Recently, I made my film debut. Well, sort of. My daughter is a first-year film student, and she asked me to act in her most recent movie. Although I am a mom of a film student, I had never before seen with my own eyes what making a movie entails. What I witnessed that day was eye-opening. My daughter was in charge of an entire set, managing every aspect of the production, from choreographing the actors’ movements to ensuring that the shoot stayed on schedule, given the limited time she had at that location. For half a day, I saw my daughter not as my little girl who once depended on me for her every need but as a grown woman capable of managing a film production from start to finish. Most notably, though, instead of my directing her, she was directing me.
I should feel old.
A week earlier, I had made a grueling five-hour drive to Boston and back, to visit the college that my second daughter will be attending in the fall. It meant that I now have two grown daughters and my house will be much quieter than it already is.
I should feel old.
My son, my baby, is starting high school in the fall, and, all of a sudden, he is taller than I and needs to learn how to shave soon.

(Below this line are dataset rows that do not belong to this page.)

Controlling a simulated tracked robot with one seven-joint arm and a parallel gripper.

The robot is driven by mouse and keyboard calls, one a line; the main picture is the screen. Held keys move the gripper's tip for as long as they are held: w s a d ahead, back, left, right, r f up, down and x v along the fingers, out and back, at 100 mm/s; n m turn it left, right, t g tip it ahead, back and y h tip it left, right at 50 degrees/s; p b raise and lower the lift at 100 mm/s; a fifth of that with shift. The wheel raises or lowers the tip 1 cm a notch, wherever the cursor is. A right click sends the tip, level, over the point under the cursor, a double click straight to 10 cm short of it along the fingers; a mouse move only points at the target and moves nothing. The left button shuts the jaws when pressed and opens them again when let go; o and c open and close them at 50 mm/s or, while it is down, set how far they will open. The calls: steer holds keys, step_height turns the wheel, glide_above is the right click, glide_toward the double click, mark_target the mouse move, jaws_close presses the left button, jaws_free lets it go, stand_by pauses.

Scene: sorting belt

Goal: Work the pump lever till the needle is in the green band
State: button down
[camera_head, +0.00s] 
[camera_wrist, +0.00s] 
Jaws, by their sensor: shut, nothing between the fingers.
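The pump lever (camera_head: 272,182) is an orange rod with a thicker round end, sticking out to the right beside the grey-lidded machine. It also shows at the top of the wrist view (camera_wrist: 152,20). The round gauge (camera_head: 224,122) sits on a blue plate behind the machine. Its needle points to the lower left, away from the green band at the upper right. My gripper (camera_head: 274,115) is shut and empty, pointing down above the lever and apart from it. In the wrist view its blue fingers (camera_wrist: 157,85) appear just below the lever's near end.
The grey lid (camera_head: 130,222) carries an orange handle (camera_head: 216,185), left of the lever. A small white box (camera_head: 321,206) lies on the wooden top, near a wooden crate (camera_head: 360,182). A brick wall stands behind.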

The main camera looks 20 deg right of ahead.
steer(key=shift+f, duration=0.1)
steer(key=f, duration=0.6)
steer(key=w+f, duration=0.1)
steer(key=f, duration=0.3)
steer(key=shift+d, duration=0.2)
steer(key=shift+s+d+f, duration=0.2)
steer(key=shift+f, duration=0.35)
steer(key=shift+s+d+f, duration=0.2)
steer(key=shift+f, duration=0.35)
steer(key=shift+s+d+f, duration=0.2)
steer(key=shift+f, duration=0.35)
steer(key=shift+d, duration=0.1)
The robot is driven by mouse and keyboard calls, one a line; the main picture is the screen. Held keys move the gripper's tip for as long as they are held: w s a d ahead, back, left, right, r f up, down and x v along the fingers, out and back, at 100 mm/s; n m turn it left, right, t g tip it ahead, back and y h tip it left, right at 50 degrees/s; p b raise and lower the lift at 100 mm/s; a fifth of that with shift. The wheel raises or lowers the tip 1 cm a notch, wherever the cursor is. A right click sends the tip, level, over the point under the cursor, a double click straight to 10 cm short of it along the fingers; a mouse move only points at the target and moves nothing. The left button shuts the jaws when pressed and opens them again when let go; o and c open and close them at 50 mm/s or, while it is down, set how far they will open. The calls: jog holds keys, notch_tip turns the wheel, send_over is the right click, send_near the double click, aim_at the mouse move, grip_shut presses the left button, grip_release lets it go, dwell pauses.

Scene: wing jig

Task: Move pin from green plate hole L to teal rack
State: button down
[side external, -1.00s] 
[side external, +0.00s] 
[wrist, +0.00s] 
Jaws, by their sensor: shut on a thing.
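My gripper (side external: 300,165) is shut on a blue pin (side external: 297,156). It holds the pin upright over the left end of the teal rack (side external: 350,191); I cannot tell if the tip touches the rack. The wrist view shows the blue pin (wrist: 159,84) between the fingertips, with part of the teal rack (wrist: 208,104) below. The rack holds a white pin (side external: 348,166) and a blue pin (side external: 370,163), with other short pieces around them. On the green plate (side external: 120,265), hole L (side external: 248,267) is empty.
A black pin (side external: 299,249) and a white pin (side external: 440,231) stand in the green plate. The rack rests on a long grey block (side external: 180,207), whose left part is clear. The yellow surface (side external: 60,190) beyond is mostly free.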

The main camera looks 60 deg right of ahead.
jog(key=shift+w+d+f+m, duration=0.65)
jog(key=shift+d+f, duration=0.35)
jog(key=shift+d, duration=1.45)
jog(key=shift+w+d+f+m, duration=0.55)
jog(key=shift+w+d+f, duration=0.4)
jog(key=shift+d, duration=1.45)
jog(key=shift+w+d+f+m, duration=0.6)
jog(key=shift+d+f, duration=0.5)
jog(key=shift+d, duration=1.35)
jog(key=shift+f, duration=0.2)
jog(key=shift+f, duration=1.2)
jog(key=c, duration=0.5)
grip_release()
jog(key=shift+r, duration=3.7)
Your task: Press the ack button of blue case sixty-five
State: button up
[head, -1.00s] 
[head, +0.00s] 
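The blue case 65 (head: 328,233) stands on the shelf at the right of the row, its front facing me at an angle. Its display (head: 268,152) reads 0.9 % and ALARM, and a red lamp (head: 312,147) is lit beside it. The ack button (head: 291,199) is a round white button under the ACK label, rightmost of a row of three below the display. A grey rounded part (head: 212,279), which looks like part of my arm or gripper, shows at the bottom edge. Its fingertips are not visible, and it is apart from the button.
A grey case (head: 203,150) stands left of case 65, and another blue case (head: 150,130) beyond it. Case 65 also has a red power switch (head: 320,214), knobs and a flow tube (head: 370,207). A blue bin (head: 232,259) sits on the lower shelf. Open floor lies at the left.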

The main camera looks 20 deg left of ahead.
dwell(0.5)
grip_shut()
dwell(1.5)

But I don't. Instead, I feel invigorated. Yes, I have two grown children and a third almost grown, which would likely lead one to the conclusion that I am on the downswing. Perhaps, by the numbers, but psychologically, I feel young, even renewed. My children are in the midst of the most exciting, memorable time of their lives, and because I am there right alongside them, I get to share the memories they make. A product of growing older, it is the energy and thrill of these experiences that keep me from feeling old.
Before participating in my daughter's film the other day, I hadn't done any acting since my sixth-grade elementary school play. Acting would not have been something I had ever thought to seek out at this point in my life (or ever), but my daughter offered me the opportunity to be in her film, and I accepted. As a result, I got to spend the day seeing her in action, doing what she loves. I received the blessing of seeing her smile when she filmed a scene just the way she wanted and radiate satisfaction and accomplishment after she wrapped for the day. We don't often think of emotions and feelings as being something we exude, but I have found that to be the case. I have absorbed the positivity and energy that my children radiate and now feel younger than I am.
My daughter and I are also working on a project together. I had discussed with friends and family for years that I wanted to create a screenplay, but I never had the energy or patience to write one. I often thought of myself as a working mother who did not have another second to spare. That was until, one day, I approached my daughter and said I finally wanted to write that screenplay — with her. So, a couple of months ago, we sat down and began cowriting it, with the hope of producing it once we finish. Part of me never thought I would get to write that story, but my daughter influenced me to go for it, and now we are working together, mother and daughter, which is an even bigger, better dream.
With my second daughter, whom I recently accompanied to Boston, I had the experience of waking up at 3:30 a.m. to make this trek, after which I spent the day touring the college she will be attending for the next four years. A mere seven hours later, I embarked on the long drive home. Driving 10 hours in one day is typically a feat that only a young person, not a middle-aged woman like me, would have the patience to endure. I felt mentally and physically drained, but the experience made me flash back to when I was my daughter's age and regularly did this drive to meet my then boyfriend, who, later, became my husband and the father of my children. And so, I felt young again, like time and age could not deter me from doing the things I once had done, just because nearly 30 years had passed. I still have it in me.
I don't lament the fact that my children are growing older and the inevitability of my growing older. Instead, I am celebrating that I successfully raised (and am raising) three happy, responsible young adults. After all, running a production set by yourself is no minor feat, and being a part of my daughter's was an opportunity I am grateful to have experienced, even at my ripe “old” age of 46. Age, as it turns out, reflects simply the number of times the Earth has revolved around the sun since we were born. It is our mind, though, that defines the quality of our lives as the Earth keeps moving. The key to preserving our youth is, therefore, rejecting the notion that aging means feeling deprived of energy, positivity and new experiences. As I am finding, these are all there for the taking — if and when we want them.